In recent years, Hollywood has become the main hunting ground for plots, stories and characters for films to such an extent that a large number of films are Hindi remakes of Hollywood successes. This phenoemon, enabled by shot-by-shot remake through easily available DVDs, has deepened the influence of Hollywood. Importantly, European or Latin American successes are rarely, if ever, replicated by ‘Bollywood’ films.


The cultural and visual impact of television on filmmaking was felt somewhere in the 1980s, specifically with the popularity of the MTV-style editing (fast cuts). It is evident in Indian popular cinema in the 1980s and 1990s.

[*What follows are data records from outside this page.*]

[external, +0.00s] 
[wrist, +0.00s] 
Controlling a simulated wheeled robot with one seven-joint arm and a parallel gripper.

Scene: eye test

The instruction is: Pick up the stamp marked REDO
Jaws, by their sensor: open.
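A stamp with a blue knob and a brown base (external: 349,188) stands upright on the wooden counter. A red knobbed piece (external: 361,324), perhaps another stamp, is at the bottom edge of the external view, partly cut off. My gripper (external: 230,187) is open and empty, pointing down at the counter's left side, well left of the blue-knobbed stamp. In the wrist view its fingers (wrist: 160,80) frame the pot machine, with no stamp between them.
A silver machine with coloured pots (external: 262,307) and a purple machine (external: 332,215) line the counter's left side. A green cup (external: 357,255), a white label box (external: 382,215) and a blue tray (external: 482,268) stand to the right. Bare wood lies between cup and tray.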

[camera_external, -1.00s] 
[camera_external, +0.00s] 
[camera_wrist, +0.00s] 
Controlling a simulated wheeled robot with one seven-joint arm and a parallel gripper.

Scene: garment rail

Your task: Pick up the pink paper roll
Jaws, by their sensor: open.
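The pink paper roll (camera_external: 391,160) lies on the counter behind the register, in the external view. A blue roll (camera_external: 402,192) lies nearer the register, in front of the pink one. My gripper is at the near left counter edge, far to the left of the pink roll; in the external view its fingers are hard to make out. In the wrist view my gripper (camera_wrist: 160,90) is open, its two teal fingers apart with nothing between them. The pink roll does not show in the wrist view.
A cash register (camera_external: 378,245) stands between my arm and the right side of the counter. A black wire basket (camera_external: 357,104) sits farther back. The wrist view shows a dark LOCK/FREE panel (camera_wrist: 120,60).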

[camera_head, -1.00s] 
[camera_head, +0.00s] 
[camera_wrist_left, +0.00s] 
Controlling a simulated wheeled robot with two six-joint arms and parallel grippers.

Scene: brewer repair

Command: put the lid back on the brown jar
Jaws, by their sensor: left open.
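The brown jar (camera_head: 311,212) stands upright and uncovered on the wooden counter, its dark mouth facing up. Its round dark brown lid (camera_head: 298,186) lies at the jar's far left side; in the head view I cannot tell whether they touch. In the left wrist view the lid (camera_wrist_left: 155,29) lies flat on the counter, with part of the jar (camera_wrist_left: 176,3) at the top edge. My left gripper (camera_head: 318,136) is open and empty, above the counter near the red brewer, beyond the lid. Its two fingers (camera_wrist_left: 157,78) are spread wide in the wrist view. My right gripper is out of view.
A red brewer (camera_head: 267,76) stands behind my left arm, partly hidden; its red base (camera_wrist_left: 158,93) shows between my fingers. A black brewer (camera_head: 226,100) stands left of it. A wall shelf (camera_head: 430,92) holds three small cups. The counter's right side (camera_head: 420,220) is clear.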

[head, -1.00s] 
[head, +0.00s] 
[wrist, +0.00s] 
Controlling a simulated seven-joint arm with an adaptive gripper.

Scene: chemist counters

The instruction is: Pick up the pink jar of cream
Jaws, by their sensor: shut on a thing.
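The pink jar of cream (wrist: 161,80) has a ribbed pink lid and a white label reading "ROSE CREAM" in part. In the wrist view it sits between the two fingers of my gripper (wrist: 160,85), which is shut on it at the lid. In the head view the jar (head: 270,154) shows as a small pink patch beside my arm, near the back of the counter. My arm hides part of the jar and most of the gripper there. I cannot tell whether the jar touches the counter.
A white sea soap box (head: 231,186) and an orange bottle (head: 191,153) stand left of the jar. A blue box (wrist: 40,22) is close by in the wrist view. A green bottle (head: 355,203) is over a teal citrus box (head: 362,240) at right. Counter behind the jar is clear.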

The pace of the films, the quick cutting, dance sequences, camera angles that one associates with modern musical television find clear analogies in modern Indian films. One has to examine the work of a filmmaker such as Mani Ratnam to recognise this. As modern Indian audiences are more and more exposed to music television programmes and these innovative techniques of presentation, their sensibilities are obviously beginning to be shaped by them. Naturally, contemporary Indian filmmakers, in order to maintain their mass appeal, are drawing significantly on the techniques of MTV. This is hardly surprising since films are where art and technology meet. It is the soundtrack which helps to construct the ‘image’ of a film and, although the relationship between filmmakers and technology has not always been easy, new technologies – e.g. digital images and virtual reality – are winning.

What we see, then, is the emergence of a distinctive genre of film-making in India as a result of the confluence of the diverse forces that we have discussed above. This genre which sought to combine reality and fantasy, narrative and spectacle, music and dance, tradition and modernity was at once deeply rooted in the cultural life and psyche of the people and accommodative of new and foreign influences. This genre, which was largely melodramatic in style, enabled the vast mass of Indian people to come to terms with social modernization while retaining their Indianness.